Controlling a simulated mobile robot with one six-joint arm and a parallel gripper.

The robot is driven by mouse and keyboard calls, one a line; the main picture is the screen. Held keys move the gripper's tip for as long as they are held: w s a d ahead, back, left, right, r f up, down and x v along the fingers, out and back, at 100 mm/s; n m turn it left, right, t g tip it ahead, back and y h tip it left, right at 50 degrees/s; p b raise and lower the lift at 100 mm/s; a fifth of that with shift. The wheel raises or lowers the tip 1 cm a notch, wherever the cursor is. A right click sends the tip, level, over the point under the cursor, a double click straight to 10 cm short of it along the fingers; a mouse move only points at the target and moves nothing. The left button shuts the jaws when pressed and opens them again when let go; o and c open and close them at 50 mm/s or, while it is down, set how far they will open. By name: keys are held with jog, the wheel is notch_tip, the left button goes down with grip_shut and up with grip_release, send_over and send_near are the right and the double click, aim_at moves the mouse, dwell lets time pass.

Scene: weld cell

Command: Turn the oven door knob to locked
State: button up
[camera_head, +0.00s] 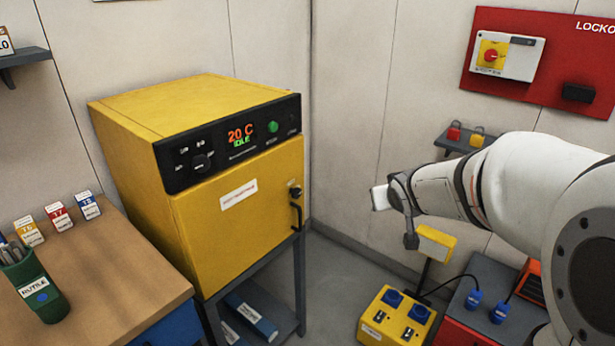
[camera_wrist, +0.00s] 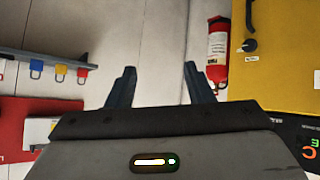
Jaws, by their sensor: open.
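The yellow oven (camera_head: 205,165) stands left of my arm in the head view, its door closed. The small door knob (camera_head: 295,191) is near the door's right edge, above the black door handle (camera_head: 297,213). In the wrist view the black knob (camera_wrist: 248,45) is at the upper right, on the yellow door above a small label. The knob's setting is too small to read. My gripper (camera_wrist: 160,68) is open and empty, its two dark fingers apart. It is clear of the knob, which lies to the right of the fingers in the wrist view.
A red fire extinguisher (camera_wrist: 217,52) shows between my fingers and the oven in the wrist view. A padlock shelf (camera_head: 472,139) and red lockout board (camera_head: 545,60) are on the right wall. A yellow box with blue sockets (camera_head: 397,315) stands low. A wooden bench (camera_head: 110,265) is left.

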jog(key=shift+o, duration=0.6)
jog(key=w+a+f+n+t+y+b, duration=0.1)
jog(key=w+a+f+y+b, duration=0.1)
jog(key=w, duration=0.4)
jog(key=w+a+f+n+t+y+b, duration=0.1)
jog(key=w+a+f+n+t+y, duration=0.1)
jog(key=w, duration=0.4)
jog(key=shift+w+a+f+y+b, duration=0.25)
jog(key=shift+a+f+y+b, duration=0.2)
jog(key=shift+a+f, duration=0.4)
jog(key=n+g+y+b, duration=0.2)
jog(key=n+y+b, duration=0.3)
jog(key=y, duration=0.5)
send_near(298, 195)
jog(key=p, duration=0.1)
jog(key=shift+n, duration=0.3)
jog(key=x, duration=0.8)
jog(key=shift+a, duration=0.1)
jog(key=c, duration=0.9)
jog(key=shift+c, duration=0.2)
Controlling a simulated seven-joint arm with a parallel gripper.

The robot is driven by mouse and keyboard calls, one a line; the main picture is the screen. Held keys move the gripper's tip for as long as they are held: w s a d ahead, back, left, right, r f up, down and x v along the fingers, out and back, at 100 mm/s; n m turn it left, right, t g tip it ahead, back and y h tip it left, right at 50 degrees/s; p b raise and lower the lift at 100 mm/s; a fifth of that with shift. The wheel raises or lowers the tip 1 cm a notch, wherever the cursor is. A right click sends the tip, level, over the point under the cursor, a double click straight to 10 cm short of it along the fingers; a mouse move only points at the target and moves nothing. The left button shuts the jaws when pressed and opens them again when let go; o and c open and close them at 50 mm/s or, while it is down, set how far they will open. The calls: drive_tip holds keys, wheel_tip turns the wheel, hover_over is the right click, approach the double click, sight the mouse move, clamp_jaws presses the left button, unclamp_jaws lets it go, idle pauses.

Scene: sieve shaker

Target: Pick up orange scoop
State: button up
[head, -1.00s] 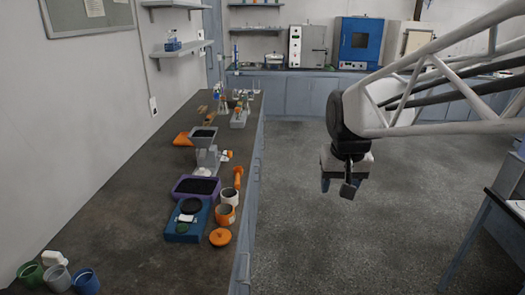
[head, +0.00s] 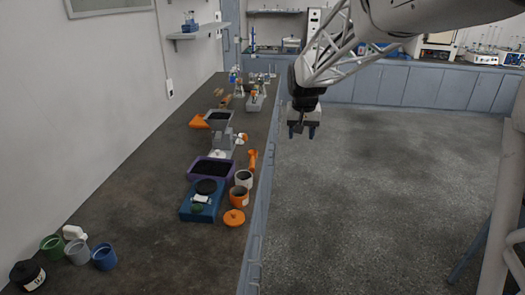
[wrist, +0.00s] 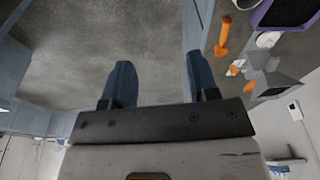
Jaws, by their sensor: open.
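The orange scoop (head: 252,160) appears as a small, long orange shape near the bench's right edge, right of the purple tray. My gripper (head: 302,131) hangs over the floor to the right of the bench, clear of the scoop. In the wrist view its two blue fingers (wrist: 160,62) are apart with only floor between them.
A purple tray (head: 191,175) of dark grains, a blue scale (head: 186,212), an orange-and-white jar (head: 239,198) and an orange lid (head: 234,218) sit near the scoop. A grey hopper device (head: 222,141) stands behind. Cups (head: 104,257) stand front left. The bench's front-middle is clear.

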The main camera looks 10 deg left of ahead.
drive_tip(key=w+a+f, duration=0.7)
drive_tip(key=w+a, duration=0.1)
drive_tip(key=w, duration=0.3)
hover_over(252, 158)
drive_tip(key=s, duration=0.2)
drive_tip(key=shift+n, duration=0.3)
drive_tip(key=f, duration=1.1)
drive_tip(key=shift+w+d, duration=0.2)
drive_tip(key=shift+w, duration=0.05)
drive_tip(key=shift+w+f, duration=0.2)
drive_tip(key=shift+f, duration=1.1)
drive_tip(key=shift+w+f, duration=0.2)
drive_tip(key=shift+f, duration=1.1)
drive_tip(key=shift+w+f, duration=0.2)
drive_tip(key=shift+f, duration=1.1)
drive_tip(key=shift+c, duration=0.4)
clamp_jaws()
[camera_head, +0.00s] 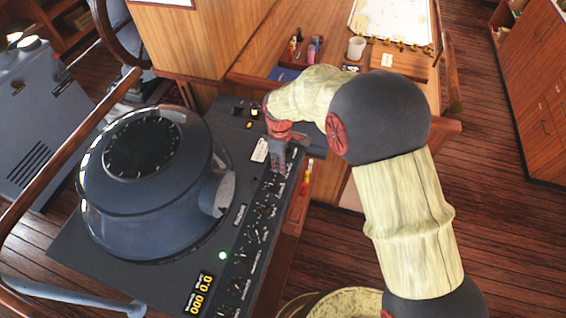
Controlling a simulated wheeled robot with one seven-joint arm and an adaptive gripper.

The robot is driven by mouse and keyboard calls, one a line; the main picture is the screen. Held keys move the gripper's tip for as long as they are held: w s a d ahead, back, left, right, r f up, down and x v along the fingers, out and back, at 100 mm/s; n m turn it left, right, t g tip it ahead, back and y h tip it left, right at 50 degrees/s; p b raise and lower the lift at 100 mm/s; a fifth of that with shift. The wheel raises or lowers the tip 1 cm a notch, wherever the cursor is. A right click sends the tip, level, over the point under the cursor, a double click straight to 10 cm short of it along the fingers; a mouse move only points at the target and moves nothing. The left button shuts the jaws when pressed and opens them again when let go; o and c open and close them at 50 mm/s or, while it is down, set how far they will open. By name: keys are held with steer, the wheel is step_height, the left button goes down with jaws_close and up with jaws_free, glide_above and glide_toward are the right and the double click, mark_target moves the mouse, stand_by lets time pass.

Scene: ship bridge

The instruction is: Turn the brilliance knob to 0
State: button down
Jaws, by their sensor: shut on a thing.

------------------------------------

Retype each record exactly as it stands, but do not include the pictures.

**The solution**
Controlling a simulated mobile robot with one six-joint arm and a parallel gripper.

The robot is driven by mouse and keyboard calls, one a line; the main picture is the screen. Held keys move the gripper's tip for as long as they are held: w s a d ahead, back, left, right, r f up, down and x v along the fingers, out and back, at 100 mm/s; n m turn it left, right, t g tip it ahead, back and y h tip it left, right at 50 degrees/s; p b raise and lower the lift at 100 mm/s; a fifth of that with shift. The wheel raises or lowers the tip 1 cm a notch, wherever the cursor is. A right click sends the tip, level, over the point under the cursor, a double click straight to 10 cm short of it along the fingers; a mouse move only points at the target and moves nothing. The left button shuts the jaws when pressed and opens them again when let go; o and c open and close them at 50 mm/s or, while it is down, set how far they will open. By name: keys are held with jog, the wheel is notch_tip, the left button goes down with grip_shut and up with grip_release, send_over and send_near are the right and the double click, aim_at moves the mouse, dwell lets time pass.

Scene: weld cell

Command: Turn the oven door knob to locked
State: button up
[camera_head, +0.00s] 
[camera_wrist, +0.00s] 
Jaws, by their sensor: open.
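The yellow oven (camera_head: 205,165) stands left of my arm in the head view, its door closed. The small door knob (camera_head: 295,191) is near the door's right edge, above the black door handle (camera_head: 297,213). In the wrist view the black knob (camera_wrist: 248,45) is at the upper right, on the yellow door above a small label. The knob's setting is too small to read. My gripper (camera_wrist: 160,68) is open and empty, its two dark fingers apart. It is clear of the knob, which lies to the right of the fingers in the wrist view.
A red fire extinguisher (camera_wrist: 217,52) shows between my fingers and the oven in the wrist view. A padlock shelf (camera_head: 472,139) and red lockout board (camera_head: 545,60) are on the right wall. A yellow box with blue sockets (camera_head: 397,315) stands low. A wooden bench (camera_head: 110,265) is left.

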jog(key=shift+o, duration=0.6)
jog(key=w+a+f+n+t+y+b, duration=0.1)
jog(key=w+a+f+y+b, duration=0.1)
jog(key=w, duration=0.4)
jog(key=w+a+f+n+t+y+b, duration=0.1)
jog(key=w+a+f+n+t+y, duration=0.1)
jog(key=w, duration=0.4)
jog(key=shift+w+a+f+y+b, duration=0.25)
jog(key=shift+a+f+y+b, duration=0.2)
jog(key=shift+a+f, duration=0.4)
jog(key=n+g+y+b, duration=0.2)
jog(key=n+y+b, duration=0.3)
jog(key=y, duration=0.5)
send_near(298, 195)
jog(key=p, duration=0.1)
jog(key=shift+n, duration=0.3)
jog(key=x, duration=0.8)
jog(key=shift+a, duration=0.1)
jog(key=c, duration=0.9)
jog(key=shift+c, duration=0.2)
Controlling a simulated seven-joint arm with a parallel gripper.

The robot is driven by mouse and keyboard calls, one a line; the main picture is the screen. Held keys move the gripper's tip for as long as they are held: w s a d ahead, back, left, right, r f up, down and x v along the fingers, out and back, at 100 mm/s; n m turn it left, right, t g tip it ahead, back and y h tip it left, right at 50 degrees/s; p b raise and lower the lift at 100 mm/s; a fifth of that with shift. The wheel raises or lowers the tip 1 cm a notch, wherever the cursor is. A right click sends the tip, level, over the point under the cursor, a double click straight to 10 cm short of it along the fingers; a mouse move only points at the target and moves nothing. The left button shuts the jaws when pressed and opens them again when let go; o and c open and close them at 50 mm/s or, while it is down, set how far they will open. The calls: drive_tip holds keys, wheel_tip turns the wheel, hover_over is the right click, approach the double click, sight the mouse move, clamp_jaws presses the left button, unclamp_jaws lets it go, idle pauses.

Scene: sieve shaker

Target: Pick up orange scoop
State: button up
[head, -1.00s] 
[head, +0.00s] 
[wrist, +0.00s] 
Jaws, by their sensor: open.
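The orange scoop (head: 252,160) appears as a small, long orange shape near the bench's right edge, right of the purple tray. My gripper (head: 302,131) hangs over the floor to the right of the bench, clear of the scoop. In the wrist view its two blue fingers (wrist: 160,62) are apart with only floor between them.
A purple tray (head: 191,175) of dark grains, a blue scale (head: 186,212), an orange-and-white jar (head: 239,198) and an orange lid (head: 234,218) sit near the scoop. A grey hopper device (head: 222,141) stands behind. Cups (head: 104,257) stand front left. The bench's front-middle is clear.

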The main camera looks 10 deg left of ahead.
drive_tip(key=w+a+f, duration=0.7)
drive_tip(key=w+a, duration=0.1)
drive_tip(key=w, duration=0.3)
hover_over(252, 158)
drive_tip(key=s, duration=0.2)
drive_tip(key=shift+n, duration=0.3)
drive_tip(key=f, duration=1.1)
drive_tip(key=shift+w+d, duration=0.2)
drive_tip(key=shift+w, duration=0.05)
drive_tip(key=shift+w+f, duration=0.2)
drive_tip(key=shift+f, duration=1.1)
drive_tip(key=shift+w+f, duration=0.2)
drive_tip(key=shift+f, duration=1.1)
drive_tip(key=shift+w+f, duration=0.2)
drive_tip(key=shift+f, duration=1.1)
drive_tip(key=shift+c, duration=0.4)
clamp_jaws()
[camera_head, +0.00s] 
Controlling a simulated wheeled robot with one seven-joint arm and an adaptive gripper.

The robot is driven by mouse and keyboard calls, one a line; the main picture is the screen. Held keys move the gripper's tip for as long as they are held: w s a d ahead, back, left, right, r f up, down and x v along the fingers, out and back, at 100 mm/s; n m turn it left, right, t g tip it ahead, back and y h tip it left, right at 50 degrees/s; p b raise and lower the lift at 100 mm/s; a fifth of that with shift. The wheel raises or lowers the tip 1 cm a notch, wherever the cursor is. A right click sends the tip, level, over the point under the cursor, a double click straight to 10 cm short of it along the fingers; a mouse move only points at the target and moves nothing. The left button shuts the jaws when pressed and opens them again when let go; o and c open and close them at 50 mm/s or, while it is down, set how far they will open. By name: keys are held with steer, the wheel is step_height, the left button goes down with jaws_close and up with jaws_free, glide_above and glide_toward are the right and the double click, mark_target moves the mouse, stand_by lets time pass.

Scene: ship bridge

The instruction is: Turn the brilliance knob to 0
State: button down
Jaws, by their sensor: shut on a thing.

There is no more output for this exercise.